- **Set exercise**:
Lines before the one containing "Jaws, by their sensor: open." are excluded; print that line and every line after it through the end of the material below, exactly.

- **Data extract**:

····················

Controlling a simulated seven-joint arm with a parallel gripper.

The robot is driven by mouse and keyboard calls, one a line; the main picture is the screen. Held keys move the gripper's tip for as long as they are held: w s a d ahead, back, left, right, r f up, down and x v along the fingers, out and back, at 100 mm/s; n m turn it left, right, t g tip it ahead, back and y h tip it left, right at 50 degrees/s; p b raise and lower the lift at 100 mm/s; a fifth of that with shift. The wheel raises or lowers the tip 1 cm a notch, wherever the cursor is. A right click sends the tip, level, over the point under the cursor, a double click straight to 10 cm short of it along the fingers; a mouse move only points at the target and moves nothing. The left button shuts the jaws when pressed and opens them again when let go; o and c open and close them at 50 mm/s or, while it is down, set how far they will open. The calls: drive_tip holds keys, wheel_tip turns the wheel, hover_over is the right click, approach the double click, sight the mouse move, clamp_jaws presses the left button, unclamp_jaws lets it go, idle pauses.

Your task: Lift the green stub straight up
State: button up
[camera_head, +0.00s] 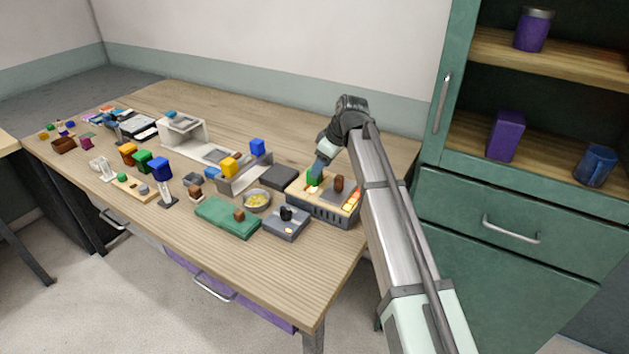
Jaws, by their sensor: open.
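The green stub (313,178) is a small green block-like piece at the back left of the grey tray (324,213) near the right end of the table. My gripper (317,168) points down right at the stub's top, with its jaws open. The view is too small to tell whether the fingers are around the stub or just above it. The gripper hides part of the stub's upper end.
The tray also holds a brown piece (339,183) and orange pieces (351,202). A dark flat box (279,177), a blue block (257,147) and a grey box with a black knob (286,222) stand close by. A green cabinet (520,210) is at the right.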

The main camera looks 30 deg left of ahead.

····················

- **Exercise answer**:
Jaws, by their sensor: open.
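The green stub (313,178) is a small green block-like piece at the back left of the grey tray (324,213) near the right end of the table. My gripper (317,168) points down right at the stub's top, with its jaws open. The view is too small to tell whether the fingers are around the stub or just above it. The gripper hides part of the stub's upper end.
The tray also holds a brown piece (339,183) and orange pieces (351,202). A dark flat box (279,177), a blue block (257,147) and a grey box with a black knob (286,222) stand close by. A green cabinet (520,210) is at the right.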

The main camera looks 30 deg left of ahead.

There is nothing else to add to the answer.